I should like to say that it was with particular interest that I heard the noble and learned Lord the Lord Chancellor say that he was not unsympathetic to the creation of a Family Division of the High Court and of family courts throughout the country. The authors of the Report Putting Asunder had that kind of reform at the back of their minds most of the time they were deliberating, but they realised that such a reform must necessarily take a long time, and they therefore decided they must try to put their main proposal into some sort of shape which would fit the existing court structure. I think that that is the reason for what is really a great misunderstanding: the misunderstanding that the authors of Putting Asunder intended, with the existing structure of courts, that there should be a deep and prolonged inquiry into every case of divorce. Nor, indeed, even if we had the reformed courts, should we expect there to be a prolonged inquiry into every case; but, obviously, with the smaller, local courts, something more like an inquest and less like a trial would be easier than I think it would be in the present High Court or county court.
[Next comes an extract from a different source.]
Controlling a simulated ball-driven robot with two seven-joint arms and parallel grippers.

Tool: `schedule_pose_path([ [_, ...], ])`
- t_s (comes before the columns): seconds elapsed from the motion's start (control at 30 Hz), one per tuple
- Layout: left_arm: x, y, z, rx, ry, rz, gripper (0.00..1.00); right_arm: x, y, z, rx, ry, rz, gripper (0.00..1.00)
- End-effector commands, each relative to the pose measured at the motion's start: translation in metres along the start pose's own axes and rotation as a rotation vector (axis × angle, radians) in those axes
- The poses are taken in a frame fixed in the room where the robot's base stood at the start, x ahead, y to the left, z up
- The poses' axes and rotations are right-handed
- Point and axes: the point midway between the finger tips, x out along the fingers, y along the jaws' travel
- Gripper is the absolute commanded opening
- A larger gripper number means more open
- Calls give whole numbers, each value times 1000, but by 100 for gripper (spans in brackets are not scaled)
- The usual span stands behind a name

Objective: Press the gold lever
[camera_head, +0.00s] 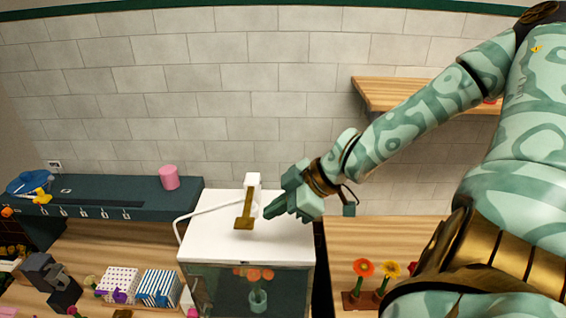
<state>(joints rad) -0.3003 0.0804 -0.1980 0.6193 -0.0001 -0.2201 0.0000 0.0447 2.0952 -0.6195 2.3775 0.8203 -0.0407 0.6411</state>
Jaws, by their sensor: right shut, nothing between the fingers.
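The gold lever (246,210) hangs from a white post (253,181) on top of a white-topped cabinet (207,235). Its wide lower end sits just above the white top. My right gripper (269,212) is shut and empty, its fingertips pointing left, just right of the lever's lower part. A small gap seems to show between the fingertips and the lever. My left gripper is not in view.
Flowers in a small vase (258,300) show behind the cabinet's glass front. A dark shelf (120,198) with a pink cylinder (169,177) is at left. Patterned boxes (158,287) lie below it. Potted flowers (363,268) stand on the wooden counter at right. A wooden wall shelf (395,93) is above.

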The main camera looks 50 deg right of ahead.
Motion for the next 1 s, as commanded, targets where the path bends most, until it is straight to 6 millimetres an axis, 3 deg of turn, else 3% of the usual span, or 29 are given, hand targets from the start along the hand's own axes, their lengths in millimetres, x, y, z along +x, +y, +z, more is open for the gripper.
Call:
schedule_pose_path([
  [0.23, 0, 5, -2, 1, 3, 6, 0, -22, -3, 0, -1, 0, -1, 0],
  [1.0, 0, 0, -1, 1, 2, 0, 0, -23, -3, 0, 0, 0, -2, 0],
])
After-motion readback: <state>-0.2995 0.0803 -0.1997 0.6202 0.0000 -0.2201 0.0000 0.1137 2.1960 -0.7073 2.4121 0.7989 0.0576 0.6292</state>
Several of your Lordships have asked, Where do we go from here? I know very well where I am going from here—I am going to dinner. But to-morrow morning I am going, with one other member of the Archbishop's Group, to have a friendly discussion with Mr. Justice Scarman and one other member of the Law Commission about this gap between divorce with inquest and divorce without inquest, because I myself am quite convinced that this gap is not so very wide and that in fact we could come to an agreement about a practicable method of working a divorce law which was based wholly on the principle of the breakdown of marriage. If that comes about, the authors of Putting Asunder will feel completely justified. We shall also feel very greatly indebted to your Lordships for allowing us leave to take up so much of your time this afternoon, from which I believe the country will greatly benefit. With those remarks, my Lords, I beg leave to withdraw my Motion.

Motion for Papers, by leave, withdrawn.

House adjourned at eleven minutes before nine o'clock.